• _PROBLEM REQUIREMENTS_: Repeat the material below exactly, with no pictures.

• _AVAILABLE DATA_:
********************

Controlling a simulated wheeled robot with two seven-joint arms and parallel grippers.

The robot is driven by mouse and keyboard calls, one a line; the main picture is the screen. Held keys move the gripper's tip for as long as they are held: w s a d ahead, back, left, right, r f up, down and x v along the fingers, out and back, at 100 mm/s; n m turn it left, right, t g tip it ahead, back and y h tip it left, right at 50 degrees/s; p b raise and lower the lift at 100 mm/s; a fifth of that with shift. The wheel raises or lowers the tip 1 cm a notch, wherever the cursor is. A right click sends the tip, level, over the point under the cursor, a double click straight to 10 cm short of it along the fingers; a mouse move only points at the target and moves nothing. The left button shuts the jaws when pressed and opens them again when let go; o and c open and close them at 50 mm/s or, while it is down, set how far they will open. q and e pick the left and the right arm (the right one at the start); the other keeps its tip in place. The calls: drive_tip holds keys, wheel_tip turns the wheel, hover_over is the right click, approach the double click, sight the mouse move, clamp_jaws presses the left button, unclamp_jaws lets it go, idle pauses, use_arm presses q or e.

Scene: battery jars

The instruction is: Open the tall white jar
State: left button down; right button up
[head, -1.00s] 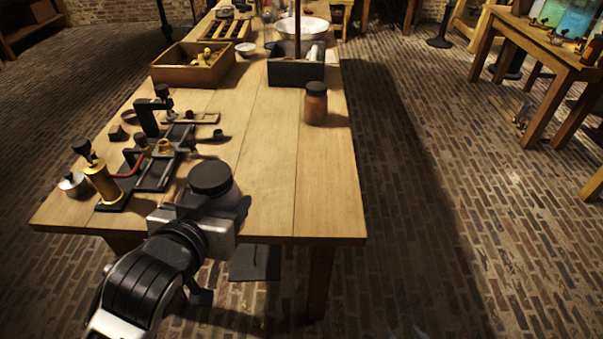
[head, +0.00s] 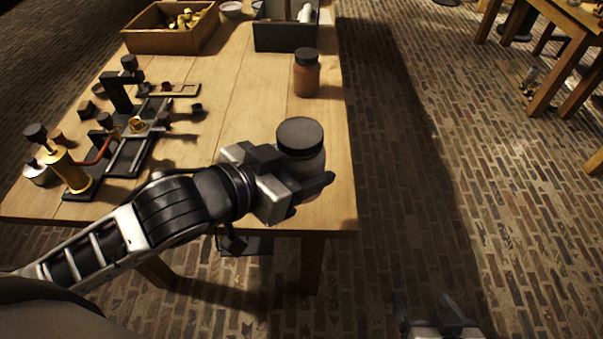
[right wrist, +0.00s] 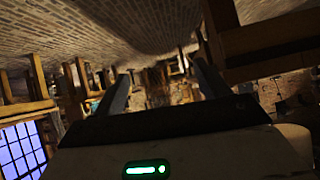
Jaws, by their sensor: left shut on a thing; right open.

********************

• _FINAL RESULT_:
Controlling a simulated wheeled robot with two seven-joint arms and parallel grippers.

The robot is driven by mouse and keyboard calls, one a line; the main picture is the screen. Held keys move the gripper's tip for as long as they are held: w s a d ahead, back, left, right, r f up, down and x v along the fingers, out and back, at 100 mm/s; n m turn it left, right, t g tip it ahead, back and y h tip it left, right at 50 degrees/s; p b raise and lower the lift at 100 mm/s; a fifth of that with shift. The wheel raises or lowers the tip 1 cm a notch, wherever the cursor is. A right click sends the tip, level, over the point under the cursor, a double click straight to 10 cm short of it along the fingers; a mouse move only points at the target and moves nothing. The left button shuts the jaws when pressed and opens them again when let go; o and c open and close them at 50 mm/s or, while it is down, set how far they will open. q and e pick the left and the right arm (the right one at the start); the other keeps its tip in place. The calls: drive_tip holds keys, wheel_tip turns the wheel, hover_over is the right click, approach the double click, sight the mouse move, clamp_jaws presses the left button, unclamp_jaws lets it go, idle pauses, use_arm presses q or e.

Scene: battery jars

The instruction is: Open the tall white jar
State: left button down; right button up
[head, -1.00s] 
[head, +0.00s] 
[right wrist, +0.00s] 
Jaws, by their sensor: left shut on a thing; right open.

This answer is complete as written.